Then a Lehman Bros economist reports that the Leading Economic Indicator (LEI) is no longer useful as an indicator.
Now, Tim O'Neill, the former BMO (Bank of Montreal) chief economist, working under his own banner (O'Neill Strategic Economics -- which itself is a conundrum sounding name) has published an accusation that the Govt of Canada Finance Dept bureaucrats are misleading people. In a 165-page report, O'Neill, who is a respected analyst in Canada, says the Finance Dept operates under a Govt-directed "no-deficit rule".
O'Neill says that Ottawa has deliberately underestimated its budget balance by an average of C$10 billion (~US$8 billion) in each of the past ten years. Because of Govt policy, he says Ottawa underestimates (i.e., reports) annual revenue from taxes, and underestimates (i.e., reports) yearly spending on programs and debt service, in order to guarantee a surplus at the end of each fiscal year.
Maybe we need an Eliot Spitzer in Ottawa? Why are these bureaucrats and elected representatives beyond the law?
Interestingly, it was the current Minister of Finance who commissioned O'Neill's study. So I don't have to tell you what his response was, but for what it's worth he did make some inane comment about: "Frankly it's not an approach that commends itself to me from a public-policy point of view because once you deviate from the strict principle (which I take he means "overcautious"), then I believe you are very rapidly on a slippery slope.".
What ever happened to the truth, the facts?
I really question the Rule of Law today. It seems to me that the absolute power of judges, politicians, bureaucrats, and corporate boards and CEO's, has corrupted absolutely.
The public is merely being told what these people believe we ought to be told, and, according to Michael Santoli, what advertisers want us to be told.
3. I find, in corresponding to my readers, that the level of financial education is lower than most people are prepared to admit. Many of you recognize that problem, and are striving to correct it.
But that becomes a problem because advertisers and govt are driving (i.e., manipulating) the media today. It seems to me that those parties want the financial services industry to control the capital markets, which they see as a dummying down of the average person.
A lot of people are thanking me for speaking out, and saying that people generally need to smarten up, not dummy down.
4. In reading a lot of analyst reports lately, I am asking myself whether I am reading the analyst, or about the methodology used by that person.
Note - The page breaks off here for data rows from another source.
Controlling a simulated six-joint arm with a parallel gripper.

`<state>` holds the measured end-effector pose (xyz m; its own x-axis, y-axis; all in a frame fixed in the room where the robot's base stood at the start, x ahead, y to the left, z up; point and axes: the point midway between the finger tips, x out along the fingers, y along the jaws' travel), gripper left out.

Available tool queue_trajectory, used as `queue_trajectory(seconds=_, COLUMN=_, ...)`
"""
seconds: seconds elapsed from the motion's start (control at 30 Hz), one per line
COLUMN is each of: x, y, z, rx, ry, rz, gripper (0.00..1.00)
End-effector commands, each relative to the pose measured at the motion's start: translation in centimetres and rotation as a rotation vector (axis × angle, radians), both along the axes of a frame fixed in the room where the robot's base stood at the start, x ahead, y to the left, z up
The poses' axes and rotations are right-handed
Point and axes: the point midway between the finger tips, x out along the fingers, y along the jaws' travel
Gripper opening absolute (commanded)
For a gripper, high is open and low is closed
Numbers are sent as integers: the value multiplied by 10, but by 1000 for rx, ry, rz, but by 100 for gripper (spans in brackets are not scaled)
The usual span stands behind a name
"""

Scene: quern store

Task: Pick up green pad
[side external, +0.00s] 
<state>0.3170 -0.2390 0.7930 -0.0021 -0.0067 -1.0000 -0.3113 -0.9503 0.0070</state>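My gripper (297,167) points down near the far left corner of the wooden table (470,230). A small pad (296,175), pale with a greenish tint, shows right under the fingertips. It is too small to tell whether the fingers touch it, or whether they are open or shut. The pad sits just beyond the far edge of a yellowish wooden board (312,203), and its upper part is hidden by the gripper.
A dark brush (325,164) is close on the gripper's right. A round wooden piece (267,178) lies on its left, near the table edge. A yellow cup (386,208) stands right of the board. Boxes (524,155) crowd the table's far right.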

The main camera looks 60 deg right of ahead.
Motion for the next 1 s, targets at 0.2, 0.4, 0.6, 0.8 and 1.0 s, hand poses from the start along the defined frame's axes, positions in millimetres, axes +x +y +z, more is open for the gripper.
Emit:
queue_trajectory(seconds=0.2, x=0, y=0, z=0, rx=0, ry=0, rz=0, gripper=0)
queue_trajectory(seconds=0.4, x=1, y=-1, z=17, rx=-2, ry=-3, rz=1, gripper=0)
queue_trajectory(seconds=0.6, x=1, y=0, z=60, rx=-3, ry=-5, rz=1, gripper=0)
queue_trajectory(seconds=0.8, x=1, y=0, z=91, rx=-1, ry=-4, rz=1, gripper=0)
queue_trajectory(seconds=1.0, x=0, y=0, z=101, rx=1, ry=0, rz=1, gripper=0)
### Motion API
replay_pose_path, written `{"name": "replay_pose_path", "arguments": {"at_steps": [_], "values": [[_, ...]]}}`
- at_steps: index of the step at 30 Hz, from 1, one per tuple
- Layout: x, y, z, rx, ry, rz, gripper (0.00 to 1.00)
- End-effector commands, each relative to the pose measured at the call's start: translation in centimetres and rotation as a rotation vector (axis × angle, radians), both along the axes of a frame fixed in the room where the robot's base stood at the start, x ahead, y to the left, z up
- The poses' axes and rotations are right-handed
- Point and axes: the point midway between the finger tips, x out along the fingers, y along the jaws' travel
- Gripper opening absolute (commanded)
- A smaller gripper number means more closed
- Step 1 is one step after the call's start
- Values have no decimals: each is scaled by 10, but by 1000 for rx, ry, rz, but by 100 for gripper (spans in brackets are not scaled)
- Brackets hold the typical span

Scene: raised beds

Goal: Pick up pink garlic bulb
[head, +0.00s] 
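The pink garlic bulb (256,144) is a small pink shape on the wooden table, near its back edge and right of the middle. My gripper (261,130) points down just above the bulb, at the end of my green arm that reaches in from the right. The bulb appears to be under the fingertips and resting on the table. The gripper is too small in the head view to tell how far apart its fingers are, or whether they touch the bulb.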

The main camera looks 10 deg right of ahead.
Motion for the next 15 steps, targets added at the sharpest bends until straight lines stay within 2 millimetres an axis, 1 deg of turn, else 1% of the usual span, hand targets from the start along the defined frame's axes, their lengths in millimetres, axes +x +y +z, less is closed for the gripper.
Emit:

I'd rather see the former, but I find that too many analysts hide behind their approach to analysis.
In other words, the report is synthesis (i.e., story-telling), and since the analyst doesn't want to be called a story teller, he or she points out to the methodology used.
But, like tea leaf reading, any advocate will use the same evidence to come to the conclusion they need or want.
Even for mathematical calculations like any of the simple technical indicators or the Elliot Wave Theory, for example, the proponents will look at the same numbers and conclude whatever they need or want.
As for this point, I don't even want to get into the subject of economic data.
At the end of the day, doesn't the most important media come from a person you respect (as having more knowledge, experience, time, etc,), telling you their analysis, and then teaching you to be able to do the same on your own?
5. Too many financial services firms, being on the sell-side, like to make entertainment stars out of their spokespersons. They parade these people as TH's on all the media outlets in order to get the company name and logo in front of eyeballs.
The problem with that approach is that there is an authority-responsibility problem. When does the company take responsibility for these people?
I'd rather see every sell-side research report be issued like an auditors report, which is strictly by name of the auditing firm.
The public is often misled when they read or hear of "opinions" from people who work for the sell-side. For example, in the case of a junior retail broker in Sioux City Iowa talking to clients, is it really Merrill Lynch talking, or the registered representative?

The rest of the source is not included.